Give again only the lines running from the one with "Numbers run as" through the one with "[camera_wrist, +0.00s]", inclusive. Omit every picture.

───── Information supplied ─────

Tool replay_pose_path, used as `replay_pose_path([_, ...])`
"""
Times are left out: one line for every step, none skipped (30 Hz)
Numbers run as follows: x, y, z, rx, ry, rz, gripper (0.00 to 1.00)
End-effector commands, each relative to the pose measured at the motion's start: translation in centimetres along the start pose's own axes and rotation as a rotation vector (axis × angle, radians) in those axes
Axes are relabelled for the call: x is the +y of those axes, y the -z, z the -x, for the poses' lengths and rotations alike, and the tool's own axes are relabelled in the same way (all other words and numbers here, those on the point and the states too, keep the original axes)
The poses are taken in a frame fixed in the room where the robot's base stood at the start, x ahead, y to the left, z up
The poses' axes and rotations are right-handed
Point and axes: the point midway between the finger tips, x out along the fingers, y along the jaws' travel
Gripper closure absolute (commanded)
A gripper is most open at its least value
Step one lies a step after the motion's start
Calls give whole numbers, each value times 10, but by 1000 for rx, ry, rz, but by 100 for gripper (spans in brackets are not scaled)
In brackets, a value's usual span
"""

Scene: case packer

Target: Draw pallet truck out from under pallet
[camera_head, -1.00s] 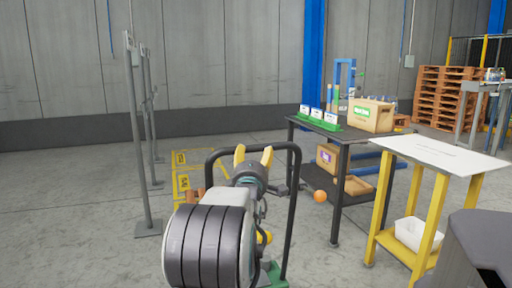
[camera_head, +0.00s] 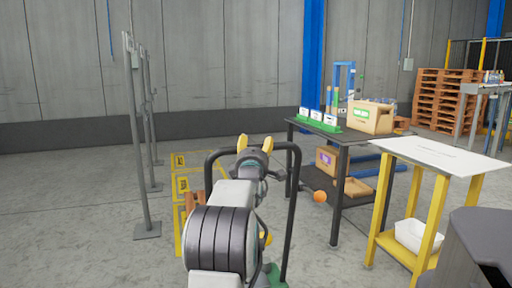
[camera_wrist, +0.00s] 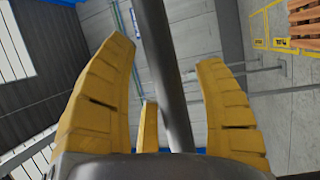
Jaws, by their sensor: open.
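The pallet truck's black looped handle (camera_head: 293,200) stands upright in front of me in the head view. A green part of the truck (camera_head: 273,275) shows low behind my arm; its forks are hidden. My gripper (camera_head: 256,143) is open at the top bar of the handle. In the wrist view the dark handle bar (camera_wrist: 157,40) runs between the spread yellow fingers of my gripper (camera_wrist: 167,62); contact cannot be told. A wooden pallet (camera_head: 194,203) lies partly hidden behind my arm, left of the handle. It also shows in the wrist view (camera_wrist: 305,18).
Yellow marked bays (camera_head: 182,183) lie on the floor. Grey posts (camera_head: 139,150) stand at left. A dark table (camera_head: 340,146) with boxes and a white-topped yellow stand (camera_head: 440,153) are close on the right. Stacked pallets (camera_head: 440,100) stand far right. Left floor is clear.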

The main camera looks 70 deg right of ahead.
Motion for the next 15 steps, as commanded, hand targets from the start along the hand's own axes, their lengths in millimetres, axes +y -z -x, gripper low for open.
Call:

─────

**Answer in full**
Numbers run as follows: x, y, z, rx, ry, rz, gripper (0.00 to 1.00)
End-effector commands, each relative to the pose measured at the motion's start: translation in centimetres along the start pose's own axes and rotation as a rotation vector (axis × angle, radians) in those axes
Axes are relabelled for the call: x is the +y of those axes, y the -z, z the -x, for the poses' lengths and rotations alike, and the tool's own axes are relabelled in the same way (all other words and numbers here, those on the point and the states too, keep the original axes)
The poses are taken in a frame fixed in the room where the robot's base stood at the start, x ahead, y to the left, z up
The poses' axes and rotations are right-handed
Point and axes: the point midway between the finger tips, x out along the fingers, y along the jaws' travel
Gripper closure absolute (commanded)
A gripper is most open at its least value
Step one lies a step after the motion's start
Calls give whole numbers, each value times 10, but by 1000 for rx, ry, rz, but by 100 for gripper (spans in brackets are not scaled)
In brackets, a value's usual span
"""

Scene: case packer

Target: Draw pallet truck out from under pallet
[camera_head, -1.00s] 
[camera_head, +0.00s] 
[camera_wrist, +0.00s] 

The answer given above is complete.